# SET TASK
Set all the material down again unchanged, without the pictures.

# start of DATASET EXCERPT

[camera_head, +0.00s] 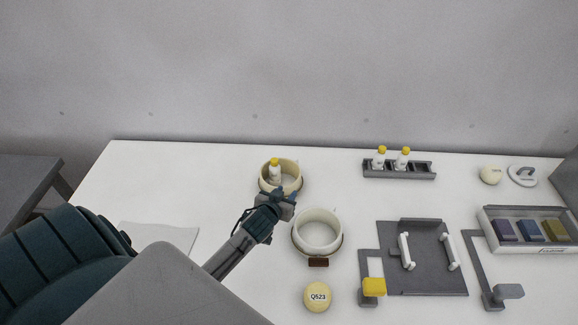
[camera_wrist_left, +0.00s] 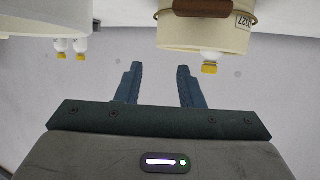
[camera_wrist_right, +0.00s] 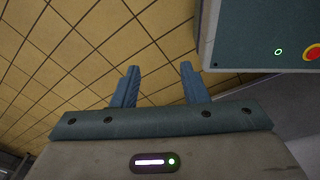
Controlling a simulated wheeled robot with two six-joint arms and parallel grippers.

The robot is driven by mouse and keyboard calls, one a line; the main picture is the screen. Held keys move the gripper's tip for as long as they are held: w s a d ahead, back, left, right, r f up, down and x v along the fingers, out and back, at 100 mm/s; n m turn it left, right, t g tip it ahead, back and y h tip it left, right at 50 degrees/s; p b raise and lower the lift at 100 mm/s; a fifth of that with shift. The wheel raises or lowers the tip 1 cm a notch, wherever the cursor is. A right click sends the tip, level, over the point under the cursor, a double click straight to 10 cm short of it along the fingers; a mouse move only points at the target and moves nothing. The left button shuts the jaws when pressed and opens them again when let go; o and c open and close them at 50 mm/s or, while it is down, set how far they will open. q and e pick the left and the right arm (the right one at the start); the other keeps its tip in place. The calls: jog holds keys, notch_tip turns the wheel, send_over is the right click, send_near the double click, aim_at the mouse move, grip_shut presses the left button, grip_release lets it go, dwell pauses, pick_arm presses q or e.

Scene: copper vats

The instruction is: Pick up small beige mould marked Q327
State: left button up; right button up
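The small beige mould (camera_head: 293,184) is a round open ring near the back middle of the table. A white bottle with a yellow cap (camera_head: 274,166) stands inside it or just behind its rim. In the left wrist view, upside down, the mould (camera_wrist_left: 190,32) has a brown handle and a partly cut label that reads like Q327. My left gripper (camera_head: 285,195) is in front of the mould in the head view; its fingers (camera_wrist_left: 158,85) are apart with nothing between them. My right gripper (camera_wrist_right: 159,85) is open and empty, away from the table.
A larger cream ring mould (camera_head: 318,251) stands close to the right of my left gripper. A round piece marked Q523 (camera_head: 318,297) lies in front. A bottle rack (camera_head: 400,173), grey fixture (camera_head: 430,270) and tray (camera_head: 530,247) occupy the right. The table's left is mostly clear.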

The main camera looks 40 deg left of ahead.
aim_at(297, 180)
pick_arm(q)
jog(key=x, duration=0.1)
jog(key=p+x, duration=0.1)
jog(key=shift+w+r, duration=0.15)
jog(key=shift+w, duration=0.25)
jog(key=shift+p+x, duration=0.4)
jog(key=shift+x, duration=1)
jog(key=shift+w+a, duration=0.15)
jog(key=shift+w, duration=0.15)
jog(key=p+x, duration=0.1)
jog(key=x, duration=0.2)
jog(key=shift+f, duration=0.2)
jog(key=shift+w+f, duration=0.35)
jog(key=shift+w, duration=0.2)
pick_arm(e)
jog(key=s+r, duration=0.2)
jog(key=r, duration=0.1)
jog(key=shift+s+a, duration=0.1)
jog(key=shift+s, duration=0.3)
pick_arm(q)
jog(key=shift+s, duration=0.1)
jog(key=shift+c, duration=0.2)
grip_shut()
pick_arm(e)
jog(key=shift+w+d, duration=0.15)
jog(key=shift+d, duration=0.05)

# end of DATASET EXCERPT

# RESPONSE TO THIS EXERCISE
[camera_head, +0.00s] 
[camera_wrist_left, +0.00s] 
[camera_wrist_right, +0.00s] 
Controlling a simulated wheeled robot with two six-joint arms and parallel grippers.

The robot is driven by mouse and keyboard calls, one a line; the main picture is the screen. Held keys move the gripper's tip for as long as they are held: w s a d ahead, back, left, right, r f up, down and x v along the fingers, out and back, at 100 mm/s; n m turn it left, right, t g tip it ahead, back and y h tip it left, right at 50 degrees/s; p b raise and lower the lift at 100 mm/s; a fifth of that with shift. The wheel raises or lowers the tip 1 cm a notch, wherever the cursor is. A right click sends the tip, level, over the point under the cursor, a double click straight to 10 cm short of it along the fingers; a mouse move only points at the target and moves nothing. The left button shuts the jaws when pressed and opens them again when let go; o and c open and close them at 50 mm/s or, while it is down, set how far they will open. q and e pick the left and the right arm (the right one at the start); the other keeps its tip in place. The calls: jog holds keys, notch_tip turns the wheel, send_over is the right click, send_near the double click, aim_at the mouse move, grip_shut presses the left button, grip_release lets it go, dwell pauses, pick_arm presses q or e.

Scene: copper vats

The instruction is: Pick up small beige mould marked Q327
State: left button up; right button up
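The small beige mould (camera_head: 293,184) is a round open ring near the back middle of the table. A white bottle with a yellow cap (camera_head: 274,166) stands inside it or just behind its rim. In the left wrist view, upside down, the mould (camera_wrist_left: 190,32) has a brown handle and a partly cut label that reads like Q327. My left gripper (camera_head: 285,195) is in front of the mould in the head view; its fingers (camera_wrist_left: 158,85) are apart with nothing between them. My right gripper (camera_wrist_right: 159,85) is open and empty, away from the table.
A larger cream ring mould (camera_head: 318,251) stands close to the right of my left gripper. A round piece marked Q523 (camera_head: 318,297) lies in front. A bottle rack (camera_head: 400,173), grey fixture (camera_head: 430,270) and tray (camera_head: 530,247) occupy the right. The table's left is mostly clear.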

The main camera looks 40 deg left of ahead.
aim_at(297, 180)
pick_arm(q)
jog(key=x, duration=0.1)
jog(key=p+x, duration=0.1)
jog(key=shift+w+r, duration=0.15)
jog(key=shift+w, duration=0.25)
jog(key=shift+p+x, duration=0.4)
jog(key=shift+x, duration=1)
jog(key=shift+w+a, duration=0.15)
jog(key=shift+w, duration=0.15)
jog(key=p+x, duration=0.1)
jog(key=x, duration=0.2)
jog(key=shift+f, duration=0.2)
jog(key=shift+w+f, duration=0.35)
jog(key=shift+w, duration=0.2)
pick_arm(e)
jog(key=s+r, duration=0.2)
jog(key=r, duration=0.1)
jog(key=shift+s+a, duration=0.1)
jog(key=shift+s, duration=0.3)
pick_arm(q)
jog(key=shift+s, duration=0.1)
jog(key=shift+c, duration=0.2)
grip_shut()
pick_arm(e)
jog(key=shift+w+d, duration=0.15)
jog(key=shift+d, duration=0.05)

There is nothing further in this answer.